Turkey may take unilateral action against ISIL in Syria
ANKARA
President Recep Tayyip Erdoğan has sent a strong signal regarding his country’s readiness to take unilateral action against the Islamic State of Iraq and the Levant (ISIL) following a series of attacks by the group on the border province of Kilis.“While our citizens are being martyred every day by rockets fired from the other side, what will we wait for from the allies,” Erdoğan said at an event called “Domestic and National Will in Turkish Political History.” “If so, we will pull ourselves up by our bootstraps.”
“We are doing all the necessary preparations to clean the other side of the border because of the troubles being experienced in Kilis, but we haven’t yet been able to receive the support that we desire from allies,” Erdoğan said.
Erdoğan again accused the international coalition battling ISIL in Syria of abandoning his country to fight the jihadists on its own soil in the face of regular attacks on Kilis by ISIL.
Around two dozen people have been killed in the southeastern province of Kilis by rocket fire from ISIL since January, prompting the Turkish Armed Forces (TSK) to respond with artillery fire.

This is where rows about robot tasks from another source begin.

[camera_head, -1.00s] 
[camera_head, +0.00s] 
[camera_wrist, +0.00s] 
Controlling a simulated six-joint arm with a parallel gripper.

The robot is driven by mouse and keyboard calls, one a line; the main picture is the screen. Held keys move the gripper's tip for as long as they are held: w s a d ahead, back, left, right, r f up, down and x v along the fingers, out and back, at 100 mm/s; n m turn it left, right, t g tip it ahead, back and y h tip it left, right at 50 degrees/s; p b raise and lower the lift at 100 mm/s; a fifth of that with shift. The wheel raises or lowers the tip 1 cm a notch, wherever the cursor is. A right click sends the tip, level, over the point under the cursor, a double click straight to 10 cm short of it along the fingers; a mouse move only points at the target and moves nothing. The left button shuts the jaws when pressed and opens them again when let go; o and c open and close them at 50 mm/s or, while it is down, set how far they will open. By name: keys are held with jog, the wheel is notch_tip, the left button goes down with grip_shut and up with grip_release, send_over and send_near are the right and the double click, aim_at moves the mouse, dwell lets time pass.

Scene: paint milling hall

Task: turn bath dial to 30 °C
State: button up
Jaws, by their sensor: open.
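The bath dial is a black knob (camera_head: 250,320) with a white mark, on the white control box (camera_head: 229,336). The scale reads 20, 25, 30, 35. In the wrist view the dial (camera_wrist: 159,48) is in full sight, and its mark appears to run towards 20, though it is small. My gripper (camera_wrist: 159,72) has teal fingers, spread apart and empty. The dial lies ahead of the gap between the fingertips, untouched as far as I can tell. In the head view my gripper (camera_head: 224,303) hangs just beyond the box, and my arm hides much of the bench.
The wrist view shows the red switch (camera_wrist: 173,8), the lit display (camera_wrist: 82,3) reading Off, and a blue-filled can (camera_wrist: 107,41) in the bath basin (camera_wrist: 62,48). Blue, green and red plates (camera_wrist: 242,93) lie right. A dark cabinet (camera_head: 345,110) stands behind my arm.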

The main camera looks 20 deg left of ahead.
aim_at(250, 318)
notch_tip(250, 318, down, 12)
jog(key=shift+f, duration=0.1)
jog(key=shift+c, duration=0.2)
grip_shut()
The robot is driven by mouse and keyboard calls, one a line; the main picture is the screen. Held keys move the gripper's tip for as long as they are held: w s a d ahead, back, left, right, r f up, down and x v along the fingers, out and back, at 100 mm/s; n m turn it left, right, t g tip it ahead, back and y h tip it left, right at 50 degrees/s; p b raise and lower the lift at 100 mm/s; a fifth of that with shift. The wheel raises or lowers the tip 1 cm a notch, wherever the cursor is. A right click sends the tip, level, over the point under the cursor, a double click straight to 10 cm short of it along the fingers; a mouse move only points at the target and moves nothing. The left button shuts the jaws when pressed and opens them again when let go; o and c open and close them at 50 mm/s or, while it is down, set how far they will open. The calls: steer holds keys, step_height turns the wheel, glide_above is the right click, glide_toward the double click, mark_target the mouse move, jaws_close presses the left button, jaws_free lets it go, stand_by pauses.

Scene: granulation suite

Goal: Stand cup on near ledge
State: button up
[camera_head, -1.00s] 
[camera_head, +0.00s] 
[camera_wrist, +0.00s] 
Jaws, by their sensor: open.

Turkey, a member of the U.S.-led coalition battling ISIL, also allows U.S. jets to use its air base in southern Turkey for air strikes on the extremists.
“The Kilis issue will serve as a litmus paper which will manifest the anti-DAESH [ISIL] coalition’s sincerity,” he added.
“We do not believe the sincerity of any country that has not seen rockets falling on our town as if they fell on Moscow, London, Brussels, Washington, Paris or Berlin,” he said.
Turkish daily Yeni Şafak reported that a 20-strong Turkish military team crossed into Syria over the weekend on a reconnaissance mission to seek out ISIL launchers to target in artillery strikes, but this has not been officially confirmed.
In its May 10 edition, The Wall Street Journal also reported that Turkey’s special military force carried out an unusual weekend operation against ISIL fighters in Syria as part of a deepening campaign against the extremist group. Citing American officials, who spoke anonymously, the U.S. daily said the weekend operation was part of an expanding effort by the TSK to push ISIL away from a vital 60-mile stretch of the Turkey-Syria border that serves as the group’s main lifeline.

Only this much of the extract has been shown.